Entries taken from a collection
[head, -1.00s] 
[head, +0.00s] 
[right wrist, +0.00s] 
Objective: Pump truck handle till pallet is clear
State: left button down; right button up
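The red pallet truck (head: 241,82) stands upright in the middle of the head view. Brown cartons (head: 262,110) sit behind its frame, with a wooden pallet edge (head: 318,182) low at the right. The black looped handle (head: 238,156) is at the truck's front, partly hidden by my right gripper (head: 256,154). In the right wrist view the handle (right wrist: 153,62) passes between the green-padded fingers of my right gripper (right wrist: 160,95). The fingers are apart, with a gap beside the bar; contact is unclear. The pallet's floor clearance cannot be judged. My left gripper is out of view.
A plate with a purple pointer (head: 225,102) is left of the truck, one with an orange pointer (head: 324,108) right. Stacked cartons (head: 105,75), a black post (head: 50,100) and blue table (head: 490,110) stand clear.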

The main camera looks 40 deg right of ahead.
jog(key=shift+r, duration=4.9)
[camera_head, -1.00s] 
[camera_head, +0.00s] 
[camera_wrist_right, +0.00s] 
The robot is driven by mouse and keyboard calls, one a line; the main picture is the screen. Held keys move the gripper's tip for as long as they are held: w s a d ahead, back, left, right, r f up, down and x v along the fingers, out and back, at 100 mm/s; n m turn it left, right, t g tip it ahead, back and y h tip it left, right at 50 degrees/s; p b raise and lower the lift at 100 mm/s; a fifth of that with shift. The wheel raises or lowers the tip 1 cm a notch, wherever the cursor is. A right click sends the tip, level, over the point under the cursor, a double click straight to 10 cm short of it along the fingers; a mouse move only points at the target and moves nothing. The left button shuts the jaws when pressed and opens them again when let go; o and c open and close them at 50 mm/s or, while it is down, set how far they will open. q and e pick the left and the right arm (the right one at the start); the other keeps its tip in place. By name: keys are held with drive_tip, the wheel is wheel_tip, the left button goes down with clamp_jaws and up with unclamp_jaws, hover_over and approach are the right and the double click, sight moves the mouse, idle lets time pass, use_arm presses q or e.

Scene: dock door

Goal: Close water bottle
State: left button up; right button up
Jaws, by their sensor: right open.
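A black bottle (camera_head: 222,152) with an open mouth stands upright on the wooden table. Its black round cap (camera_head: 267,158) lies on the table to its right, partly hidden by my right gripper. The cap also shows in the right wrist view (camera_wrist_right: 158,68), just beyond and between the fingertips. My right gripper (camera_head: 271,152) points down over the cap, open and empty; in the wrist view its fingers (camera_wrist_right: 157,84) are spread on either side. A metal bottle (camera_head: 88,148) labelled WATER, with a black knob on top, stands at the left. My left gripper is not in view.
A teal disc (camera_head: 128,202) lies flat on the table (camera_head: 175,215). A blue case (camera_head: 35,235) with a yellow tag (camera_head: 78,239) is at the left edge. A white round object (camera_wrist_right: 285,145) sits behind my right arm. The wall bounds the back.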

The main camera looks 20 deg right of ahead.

Short problem
Repeat each entry word for word.

Complete output
[head, -1.00s] 
[head, +0.00s] 
[right wrist, +0.00s] 
Objective: Pump truck handle till pallet is clear
State: left button down; right button up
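The red pallet truck (head: 241,82) stands upright in the middle of the head view. Brown cartons (head: 262,110) sit behind its frame, with a wooden pallet edge (head: 318,182) low at the right. The black looped handle (head: 238,156) is at the truck's front, partly hidden by my right gripper (head: 256,154). In the right wrist view the handle (right wrist: 153,62) passes between the green-padded fingers of my right gripper (right wrist: 160,95). The fingers are apart, with a gap beside the bar; contact is unclear. The pallet's floor clearance cannot be judged. My left gripper is out of view.
A plate with a purple pointer (head: 225,102) is left of the truck, one with an orange pointer (head: 324,108) right. Stacked cartons (head: 105,75), a black post (head: 50,100) and blue table (head: 490,110) stand clear.

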The main camera looks 40 deg right of ahead.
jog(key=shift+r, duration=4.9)
[camera_head, -1.00s] 
[camera_head, +0.00s] 
[camera_wrist_right, +0.00s] 
The robot is driven by mouse and keyboard calls, one a line; the main picture is the screen. Held keys move the gripper's tip for as long as they are held: w s a d ahead, back, left, right, r f up, down and x v along the fingers, out and back, at 100 mm/s; n m turn it left, right, t g tip it ahead, back and y h tip it left, right at 50 degrees/s; p b raise and lower the lift at 100 mm/s; a fifth of that with shift. The wheel raises or lowers the tip 1 cm a notch, wherever the cursor is. A right click sends the tip, level, over the point under the cursor, a double click straight to 10 cm short of it along the fingers; a mouse move only points at the target and moves nothing. The left button shuts the jaws when pressed and opens them again when let go; o and c open and close them at 50 mm/s or, while it is down, set how far they will open. q and e pick the left and the right arm (the right one at the start); the other keeps its tip in place. By name: keys are held with drive_tip, the wheel is wheel_tip, the left button goes down with clamp_jaws and up with unclamp_jaws, hover_over and approach are the right and the double click, sight moves the mouse, idle lets time pass, use_arm presses q or e.

Scene: dock door

Goal: Close water bottle
State: left button up; right button up
Jaws, by their sensor: right open.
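A black bottle (camera_head: 222,152) with an open mouth stands upright on the wooden table. Its black round cap (camera_head: 267,158) lies on the table to its right, partly hidden by my right gripper. The cap also shows in the right wrist view (camera_wrist_right: 158,68), just beyond and between the fingertips. My right gripper (camera_head: 271,152) points down over the cap, open and empty; in the wrist view its fingers (camera_wrist_right: 157,84) are spread on either side. A metal bottle (camera_head: 88,148) labelled WATER, with a black knob on top, stands at the left. My left gripper is not in view.
A teal disc (camera_head: 128,202) lies flat on the table (camera_head: 175,215). A blue case (camera_head: 35,235) with a yellow tag (camera_head: 78,239) is at the left edge. A white round object (camera_wrist_right: 285,145) sits behind my right arm. The wall bounds the back.

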The main camera looks 20 deg right of ahead.

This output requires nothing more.